Use formatting to navigate. Headings, subheadings, bold, and bullet lists are not decoration — they are road signs. A reader who is skimming uses formatting to find the part they care about. An unformatted block of prose offers no entry points.
The line is thin. Too much formatting and the executive summary stops feeling like a serious document and starts feeling like a sales brochure. Too little and the reader has to read every word to find anything. The right balance is closer to a memo than to a marketing page.
What to leave out
An executive summary fails most often through inclusion, not omission. The instinct is to fit in everything important, in case the reader does not see the rest. The result is a dense, unreadable page that nobody can extract anything from.

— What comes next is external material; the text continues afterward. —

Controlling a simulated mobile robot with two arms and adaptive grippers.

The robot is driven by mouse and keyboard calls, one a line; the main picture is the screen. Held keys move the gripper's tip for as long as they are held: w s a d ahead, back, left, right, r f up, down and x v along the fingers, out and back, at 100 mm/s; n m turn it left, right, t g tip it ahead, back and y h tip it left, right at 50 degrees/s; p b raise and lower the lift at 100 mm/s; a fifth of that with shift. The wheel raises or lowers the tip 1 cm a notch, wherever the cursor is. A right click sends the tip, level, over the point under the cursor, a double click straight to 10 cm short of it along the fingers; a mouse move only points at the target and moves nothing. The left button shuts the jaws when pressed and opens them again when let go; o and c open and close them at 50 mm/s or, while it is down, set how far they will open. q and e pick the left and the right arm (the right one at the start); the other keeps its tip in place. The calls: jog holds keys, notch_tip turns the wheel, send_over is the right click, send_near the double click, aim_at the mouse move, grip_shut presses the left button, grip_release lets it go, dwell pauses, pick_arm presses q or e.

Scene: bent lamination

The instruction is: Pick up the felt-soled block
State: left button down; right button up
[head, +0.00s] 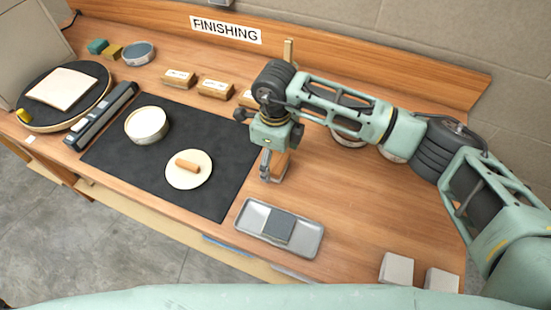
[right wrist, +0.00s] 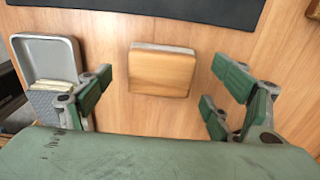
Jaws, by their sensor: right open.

The page improves dramatically when the writer is willing to leave things out. Specifically:
- Full methodologies. One sentence on approach. The detail goes in the methodology section.
- Detailed CVs. One or two named individuals with one-line credentials. The detail goes in the team section.

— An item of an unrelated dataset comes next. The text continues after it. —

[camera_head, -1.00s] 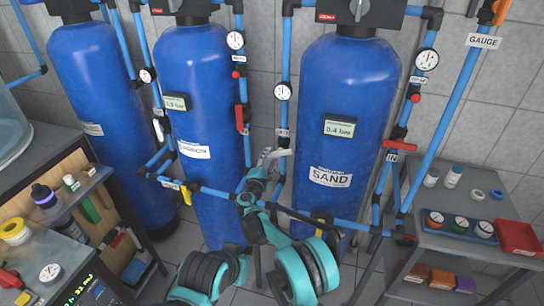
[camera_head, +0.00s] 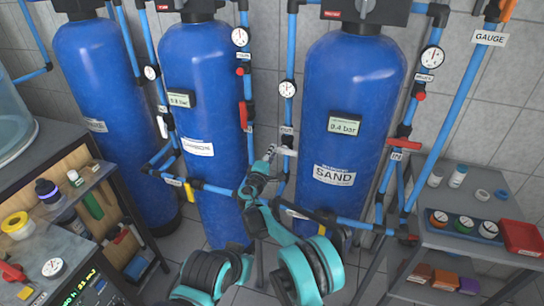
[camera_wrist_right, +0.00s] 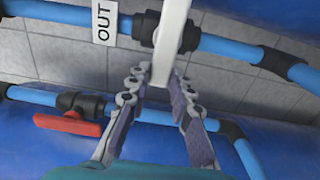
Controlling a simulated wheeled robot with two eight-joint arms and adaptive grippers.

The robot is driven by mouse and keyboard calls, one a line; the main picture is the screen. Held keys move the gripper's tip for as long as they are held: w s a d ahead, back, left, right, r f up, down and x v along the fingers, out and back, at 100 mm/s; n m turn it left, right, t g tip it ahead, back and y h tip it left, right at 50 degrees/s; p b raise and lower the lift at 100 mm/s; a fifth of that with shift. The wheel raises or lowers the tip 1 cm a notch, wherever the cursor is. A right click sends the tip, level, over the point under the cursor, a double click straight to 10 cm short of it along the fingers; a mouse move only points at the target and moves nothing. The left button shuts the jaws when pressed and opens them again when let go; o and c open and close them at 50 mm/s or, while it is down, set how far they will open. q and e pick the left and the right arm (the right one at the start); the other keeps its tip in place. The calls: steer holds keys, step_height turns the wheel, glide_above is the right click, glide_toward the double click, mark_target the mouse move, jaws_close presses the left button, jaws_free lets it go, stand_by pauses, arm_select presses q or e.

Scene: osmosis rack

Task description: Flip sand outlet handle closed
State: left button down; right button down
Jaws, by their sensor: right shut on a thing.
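The blue sand tank (camera_head: 350,95) stands right of centre with a SAND label and a 0.4 bar display. To its left, a vertical blue pipe carries an OUT label (camera_head: 287,130). The white outlet handle (camera_head: 286,151) lies roughly level at this pipe, just below the label. My right gripper (camera_head: 270,152) is at the handle's left end. In the right wrist view, the white handle (camera_wrist_right: 172,40) comes from a black valve body beside the OUT label (camera_wrist_right: 105,24) and runs between the fingers of my right gripper (camera_wrist_right: 157,80), which are shut on it. My left gripper is not visible.
In the wrist view, a red valve handle (camera_wrist_right: 68,124) sits on a nearby blue pipe. A yellow handle (camera_head: 188,190) and a red handle (camera_head: 405,144) are on other pipes. A grey shelf (camera_head: 500,190) stands at right and a cluttered workbench (camera_head: 85,235) at left.

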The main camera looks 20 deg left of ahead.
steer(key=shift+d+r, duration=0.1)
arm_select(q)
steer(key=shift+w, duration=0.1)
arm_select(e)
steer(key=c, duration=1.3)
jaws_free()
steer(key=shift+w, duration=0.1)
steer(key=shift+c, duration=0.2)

- Risk registers. A line acknowledging that risks have been identified and addressed. The detail goes in the risk section.
- Long lists of past projects. Two or three highly relevant references. The full list goes in the experience section.
- Boilerplate about your company. Almost always cuttable.
The principle is that the executive summary points at the rest of the bid. It does not contain the rest of the bid. Each section of the document is responsible for its own depth.
The “if they only read this” test
The most useful way to review an executive summary is to imagine the reader has stopped reading at the end of it. Have they been told enough? Could they describe the proposal to a colleague? Could they justify their decision in a meeting? Could they explain why this bidder, at this price, addresses this need?
If the answer to any of those is no, the executive summary is not yet doing its job, regardless of how polished the prose is.
This test usually reveals one of two failures. Either the summary is too vague — full of confident phrases that do not commit to anything specific — or it is too detailed in the wrong places, drilling into one area while leaving the rest unaddressed. Both are fixable, but only if the writer is willing to read the page through the eyes of someone who will read nothing else.
Length and visual treatment
Two pages is the sensible ceiling for most executive summaries. One page is achievable for smaller bids and often better. Anything over two pages stops being an executive summary; it becomes another section of the bid with the wrong name.
Visual treatment matters. A wall of text discourages reading from anyone who is short on time, which is the entire intended audience. A small number of visual anchors — a project timeline, a chart of relevant outcomes, a sidebar with named team members — give the page somewhere for the eye to rest.
But restraint applies here too. The executive summary is not a poster. It is a serious piece of professional writing, and it should look like one. The visual treatment exists to support the reader, not to impress them with design.
Write it first, not last
The most useful piece of advice on executive summaries is also the hardest to follow: write a draft of it before you write the rest of the bid. Not the final version — that comes later — but a first attempt at what the bid is going to argue.
The reason is that writing the executive summary first forces clarity. You discover that you do not yet know what your single sentence on methodology is. You realise that your evidence for “right team to deliver” is thinner than you assumed. You find that your timeline is vague. All of those discoveries are easier to fix at the start of the bid process than at the end.
By the time you write the final executive summary — at the end, as the last polish before submission — you are not inventing the argument. You are refining the argument you have already been writing the rest of the bid to support.
The short version
The executive summary is the page most readers read first, many readers read fastest, and some readers read only. It is the highest-leverage page in any bid. Treating it as the final hour’s afterthought is one of the most common ways to lose a competitive process. Writing it deliberately — early, structured, with discipline about what to leave out — is one of the simplest improvements any bid team can make.